Sąd zawiesił proces Ryszarda Boguckiego i Andrzeja Z. pseudonim Słowik do czasu, gdy łódzka prokuratura skończy śledztwo w sprawie zabójstwa generała Papały. Według prokuratora generalnego Andrzeja Seremeta, potrwa to co najmniej do grudnia. Oznacza to, że jeszcze siedem miesięcy poczekamy na rozstrzygnięcie, która z przedstawianych wersji zabójstwa byłego szefa policji jest bardziej prawdopodobna.
Po czwartkowej naradzie prokuratorów w tej sprawie Seremet powiedział, że całość materiałów śledztwa łódzka prokuratora będzie mogła przekazać warszawskiemu sądowi dopiero po zakończeniu swego postępowania. Proces został niedawno odroczony bez terminu; sąd czeka na materiały z Łodzi.
Uzyskałem zapewnienie od prokuratorów z Łodzi, że horyzont czasowy, o którym możemy mówić, gdy idzie o zakończenie ich śledztwa to najwcześniej koniec tego roku; przed zakończeniem śledztwa prokuratura łódzka nie będzie w stanie przekazać całości materiałów prokuratorowi oskarżającemu przed warszawskim sądem, a także temu sądowi - mówił Seremet. Jak wyjaśnił, gdyby materiały przekazano wcześniej, mogłoby dojść do publicznego i jawnego roztrząsania spraw, które ze względu na dobro łódzkiego śledztwa nie powinny być jeszcze ujawniane.

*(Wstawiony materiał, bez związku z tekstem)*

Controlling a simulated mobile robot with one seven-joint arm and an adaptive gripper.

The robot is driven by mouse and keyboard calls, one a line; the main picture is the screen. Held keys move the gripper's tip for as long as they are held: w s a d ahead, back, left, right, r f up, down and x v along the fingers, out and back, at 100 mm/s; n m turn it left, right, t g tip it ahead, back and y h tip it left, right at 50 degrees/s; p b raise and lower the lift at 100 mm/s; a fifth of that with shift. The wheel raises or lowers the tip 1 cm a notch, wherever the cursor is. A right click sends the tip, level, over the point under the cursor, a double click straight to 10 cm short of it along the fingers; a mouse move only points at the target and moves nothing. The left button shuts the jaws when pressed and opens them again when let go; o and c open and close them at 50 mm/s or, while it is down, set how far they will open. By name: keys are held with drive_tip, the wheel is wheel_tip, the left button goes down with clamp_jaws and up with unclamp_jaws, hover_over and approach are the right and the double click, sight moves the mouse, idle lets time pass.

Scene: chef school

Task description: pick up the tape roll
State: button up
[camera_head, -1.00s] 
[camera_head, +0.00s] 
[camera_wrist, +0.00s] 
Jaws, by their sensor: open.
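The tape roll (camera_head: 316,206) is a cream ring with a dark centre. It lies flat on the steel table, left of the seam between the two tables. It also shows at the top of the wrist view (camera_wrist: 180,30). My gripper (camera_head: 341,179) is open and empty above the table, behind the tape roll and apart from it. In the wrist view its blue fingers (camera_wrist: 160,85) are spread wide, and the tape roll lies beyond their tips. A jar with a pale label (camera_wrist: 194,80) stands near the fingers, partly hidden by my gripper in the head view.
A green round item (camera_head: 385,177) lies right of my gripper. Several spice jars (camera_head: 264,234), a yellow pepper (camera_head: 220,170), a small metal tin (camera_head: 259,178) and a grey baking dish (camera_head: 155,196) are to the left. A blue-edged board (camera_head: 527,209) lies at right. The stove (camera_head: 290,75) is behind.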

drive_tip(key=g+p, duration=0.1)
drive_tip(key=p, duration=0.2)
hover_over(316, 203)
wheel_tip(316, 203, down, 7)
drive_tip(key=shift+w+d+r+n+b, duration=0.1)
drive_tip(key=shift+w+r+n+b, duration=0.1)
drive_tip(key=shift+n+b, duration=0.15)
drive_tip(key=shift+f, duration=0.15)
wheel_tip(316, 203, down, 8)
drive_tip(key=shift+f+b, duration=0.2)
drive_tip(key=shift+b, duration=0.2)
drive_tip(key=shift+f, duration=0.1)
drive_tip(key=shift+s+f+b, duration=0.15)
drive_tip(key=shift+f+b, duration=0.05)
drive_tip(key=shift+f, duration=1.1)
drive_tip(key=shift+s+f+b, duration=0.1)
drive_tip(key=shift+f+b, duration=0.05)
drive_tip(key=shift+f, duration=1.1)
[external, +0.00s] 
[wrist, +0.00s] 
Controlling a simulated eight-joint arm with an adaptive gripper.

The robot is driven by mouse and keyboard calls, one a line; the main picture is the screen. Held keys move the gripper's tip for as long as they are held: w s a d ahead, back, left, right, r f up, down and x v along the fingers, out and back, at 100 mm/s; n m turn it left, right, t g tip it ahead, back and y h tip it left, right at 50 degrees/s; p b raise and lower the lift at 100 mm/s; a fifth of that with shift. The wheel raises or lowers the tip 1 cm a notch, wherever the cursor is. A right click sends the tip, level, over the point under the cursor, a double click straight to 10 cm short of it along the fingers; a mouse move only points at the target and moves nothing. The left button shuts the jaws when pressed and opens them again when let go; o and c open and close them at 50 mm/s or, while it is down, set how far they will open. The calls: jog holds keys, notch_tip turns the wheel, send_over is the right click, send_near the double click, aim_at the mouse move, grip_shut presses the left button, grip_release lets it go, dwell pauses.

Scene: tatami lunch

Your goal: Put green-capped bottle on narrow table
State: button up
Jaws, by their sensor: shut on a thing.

W kwietniu łódzka prokuratura apelacyjna, która prowadzi śledztwo ws. śmierci generała, poinformowała, że Papała zginął przypadkiem zabity przez złodzieja samochodów, który chciał ukraść jego samochód. Aresztowano pięć osób. Dwie z nich: Igor M., ps. Patyk i Mariusz M. usłyszały zarzuty zabójstwa.
W Warszawie trwa zaś proces Ryszarda Boguckiego (zezwolił na ujawnianie danych) i Andrzeja Z., "Słowika", oskarżonych m.in. o nakłanianie do zabójstwa Papały. Ze względu na ostatnie ustalenia łódzkiej prokuratury rozprawę odroczono bezterminowo.